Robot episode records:
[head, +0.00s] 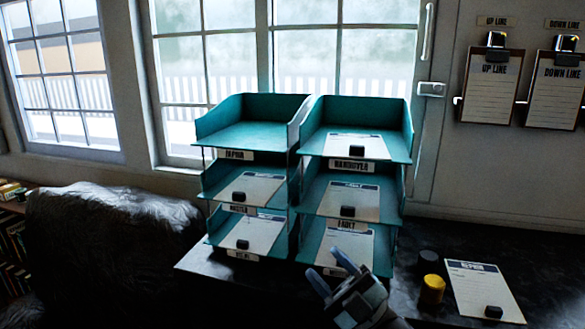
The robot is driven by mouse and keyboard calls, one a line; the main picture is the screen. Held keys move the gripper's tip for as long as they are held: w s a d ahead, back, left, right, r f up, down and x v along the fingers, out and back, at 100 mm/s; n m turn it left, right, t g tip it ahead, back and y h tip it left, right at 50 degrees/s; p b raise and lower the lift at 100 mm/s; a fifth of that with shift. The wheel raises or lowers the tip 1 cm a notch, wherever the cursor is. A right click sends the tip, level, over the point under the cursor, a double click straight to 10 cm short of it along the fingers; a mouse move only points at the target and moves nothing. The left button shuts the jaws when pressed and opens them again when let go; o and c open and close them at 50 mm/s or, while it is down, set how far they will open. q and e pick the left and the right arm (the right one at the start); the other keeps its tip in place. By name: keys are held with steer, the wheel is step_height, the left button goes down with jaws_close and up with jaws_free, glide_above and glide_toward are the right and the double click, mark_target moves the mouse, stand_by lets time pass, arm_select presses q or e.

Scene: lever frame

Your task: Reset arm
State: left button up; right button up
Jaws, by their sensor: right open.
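My right gripper (332,272) is at the bottom middle, with its arm coming in from the lower right. Its two bluish fingers are spread apart and point up and left. Nothing shows between them. It is in front of the lowest tray of the right teal tray stack (398,150) and hides part of that tray's front edge. I cannot tell whether it touches the tray. My left gripper is not in view. No lever shows in this view.
A left teal tray stack (210,125) stands beside the right one. Most trays hold papers with dark weights. Right of my gripper are a yellow pot (432,290), a dark pot (428,261) and a form (475,285) on the dark desk. Clipboards (491,88) hang on the wall.

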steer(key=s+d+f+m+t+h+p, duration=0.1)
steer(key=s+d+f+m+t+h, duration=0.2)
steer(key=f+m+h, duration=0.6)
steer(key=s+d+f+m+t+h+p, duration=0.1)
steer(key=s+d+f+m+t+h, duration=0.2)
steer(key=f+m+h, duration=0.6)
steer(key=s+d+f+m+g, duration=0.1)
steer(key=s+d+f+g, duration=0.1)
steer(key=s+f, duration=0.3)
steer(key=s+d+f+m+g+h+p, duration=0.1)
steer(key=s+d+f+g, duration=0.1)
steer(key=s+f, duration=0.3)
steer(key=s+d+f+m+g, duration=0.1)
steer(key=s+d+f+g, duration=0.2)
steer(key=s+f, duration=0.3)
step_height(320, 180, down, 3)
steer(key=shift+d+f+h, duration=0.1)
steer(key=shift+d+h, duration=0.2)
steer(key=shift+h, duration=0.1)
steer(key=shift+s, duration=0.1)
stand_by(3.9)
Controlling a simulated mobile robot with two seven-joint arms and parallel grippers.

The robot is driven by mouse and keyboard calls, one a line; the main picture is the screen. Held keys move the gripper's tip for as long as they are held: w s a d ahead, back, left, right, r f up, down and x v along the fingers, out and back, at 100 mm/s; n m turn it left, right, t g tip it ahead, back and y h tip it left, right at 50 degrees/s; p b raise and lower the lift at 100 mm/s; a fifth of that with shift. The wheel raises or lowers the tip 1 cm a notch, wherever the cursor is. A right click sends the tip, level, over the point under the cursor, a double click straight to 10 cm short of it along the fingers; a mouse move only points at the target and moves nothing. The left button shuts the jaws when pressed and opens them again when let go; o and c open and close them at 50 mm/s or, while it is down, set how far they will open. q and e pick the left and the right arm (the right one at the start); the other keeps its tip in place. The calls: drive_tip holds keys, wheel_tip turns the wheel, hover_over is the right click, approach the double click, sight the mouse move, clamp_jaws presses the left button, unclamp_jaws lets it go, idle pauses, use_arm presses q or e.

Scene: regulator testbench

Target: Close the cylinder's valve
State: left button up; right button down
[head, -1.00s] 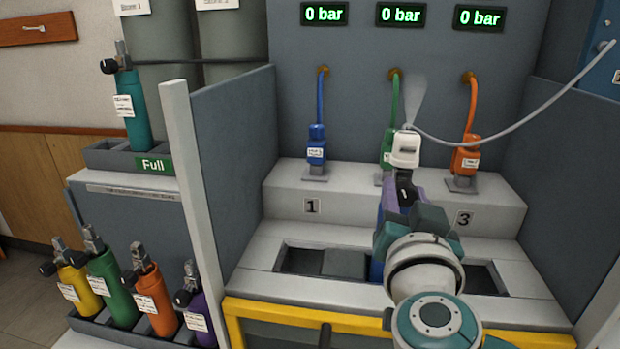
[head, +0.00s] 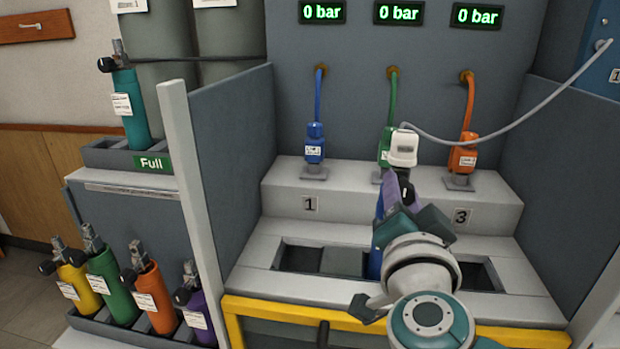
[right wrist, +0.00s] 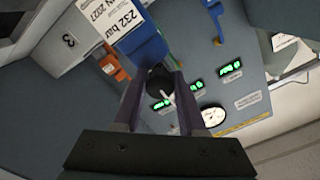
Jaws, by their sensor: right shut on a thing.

TASK OBJECTIVE
Gather each line of the listing that holds the string "Scene".

ANSWER TO THIS PROBLEM
Scene: lever frame
Scene: regulator testbench

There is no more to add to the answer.